In ordine alla censuro relativa alla affermazione di carenza di interesse ad agire si osserva che il Tribunale lo ha escluso sotto un duplice profilo, da una parte, per l'impossibilità giuridica di ottenere il riconoscimento della comproprietà dell'azienda (65% in testa ai ricorrenti e 35% in testa dal de cuius), perché l'impresa familiare è cessata per trasferimento mortis causa e l'azienda di cui Andrea Merga era unico titolare è passata per intero nell'asse ereditario e, dall'altra, per il mancato esercizio dei diritti di credito astrattamente spettanti ai partecipanti.

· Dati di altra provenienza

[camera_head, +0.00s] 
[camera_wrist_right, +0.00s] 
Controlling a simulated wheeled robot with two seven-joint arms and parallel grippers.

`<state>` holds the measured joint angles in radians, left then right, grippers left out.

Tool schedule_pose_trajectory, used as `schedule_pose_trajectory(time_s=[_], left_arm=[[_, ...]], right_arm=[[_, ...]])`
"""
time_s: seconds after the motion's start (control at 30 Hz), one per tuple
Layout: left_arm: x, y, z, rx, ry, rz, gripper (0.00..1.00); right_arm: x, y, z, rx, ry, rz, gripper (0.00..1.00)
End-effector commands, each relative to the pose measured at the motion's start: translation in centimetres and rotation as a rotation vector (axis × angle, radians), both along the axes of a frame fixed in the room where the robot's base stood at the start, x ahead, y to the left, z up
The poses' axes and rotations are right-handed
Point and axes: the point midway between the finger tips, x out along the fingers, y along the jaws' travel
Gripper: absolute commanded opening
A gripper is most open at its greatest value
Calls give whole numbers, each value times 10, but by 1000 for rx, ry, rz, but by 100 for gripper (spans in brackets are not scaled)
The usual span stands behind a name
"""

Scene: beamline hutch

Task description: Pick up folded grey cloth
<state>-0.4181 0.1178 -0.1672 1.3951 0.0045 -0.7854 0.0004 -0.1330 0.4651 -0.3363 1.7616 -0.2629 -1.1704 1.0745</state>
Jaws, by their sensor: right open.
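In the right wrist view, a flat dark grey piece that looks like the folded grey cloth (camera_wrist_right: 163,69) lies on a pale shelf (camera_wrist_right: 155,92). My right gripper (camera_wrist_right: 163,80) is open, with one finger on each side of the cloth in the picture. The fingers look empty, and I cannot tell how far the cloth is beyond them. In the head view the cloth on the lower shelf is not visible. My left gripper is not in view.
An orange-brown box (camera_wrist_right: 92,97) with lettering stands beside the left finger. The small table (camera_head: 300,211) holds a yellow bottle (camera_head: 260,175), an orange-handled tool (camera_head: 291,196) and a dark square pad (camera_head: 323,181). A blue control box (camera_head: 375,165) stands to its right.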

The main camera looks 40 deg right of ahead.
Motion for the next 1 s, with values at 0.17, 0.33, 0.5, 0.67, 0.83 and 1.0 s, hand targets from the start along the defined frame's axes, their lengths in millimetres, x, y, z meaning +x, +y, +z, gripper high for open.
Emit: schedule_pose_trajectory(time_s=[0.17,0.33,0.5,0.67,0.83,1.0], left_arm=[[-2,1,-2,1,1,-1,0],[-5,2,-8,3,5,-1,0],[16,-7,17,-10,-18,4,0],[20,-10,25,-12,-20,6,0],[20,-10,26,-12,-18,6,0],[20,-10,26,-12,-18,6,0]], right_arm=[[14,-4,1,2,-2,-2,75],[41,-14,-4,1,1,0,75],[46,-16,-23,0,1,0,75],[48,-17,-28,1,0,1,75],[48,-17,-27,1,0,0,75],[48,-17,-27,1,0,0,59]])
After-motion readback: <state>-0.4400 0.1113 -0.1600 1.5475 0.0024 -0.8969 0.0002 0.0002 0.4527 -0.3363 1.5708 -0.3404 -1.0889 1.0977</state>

Il primo profilo, in realtà, più che una declaratoria di difetto di legittimazione processuale è un rigetto nel merito della domanda; il secondo, invece, si configura come carenza di interesse ad agire, perché se la parte non chiede la liquidazione dei suoi diritti di credito, non ha giuridico interesse all'accertamento della sussistenza della impresa familiare. La questione però non è rilevante, perché la sentenza si conclude con il rigetto dell'appello e la conferma (sia pure con diversa motivazione) della pronuncia di rigetto della domanda; questa in ogni caso si imponeva, in virtù delle argomentazioni svolte dal giudice d'appello, sia per il merito, che per la carenza di interesse in virtù del principio di diritto già elaborato dalla Corte, secondo cui "la carenza di interesse ad agire risolvendosi, in sostanza, in difetto di legittimazione, comporta una pronuncia di rigetto e non già di inammissibilità" (Cass. n. 2416 del 2/3/95). Corretta è quindi la sentenza di rigetto della domanda, sia per il merito, che per la carenza di interesse ad agire ed il ricorso va rigettato. Le spese vanno poste a carico dei ricorrenti e liquidate come in dispositivo. P.Q.M.
LA CORTE
Rigetta il ricorso e condanna i ricorrenti alle spese, che liquida in Euro oltre ad Euro 4.000,00 per onorario.
Così deciso in Roma, il 9 ottobre 2003.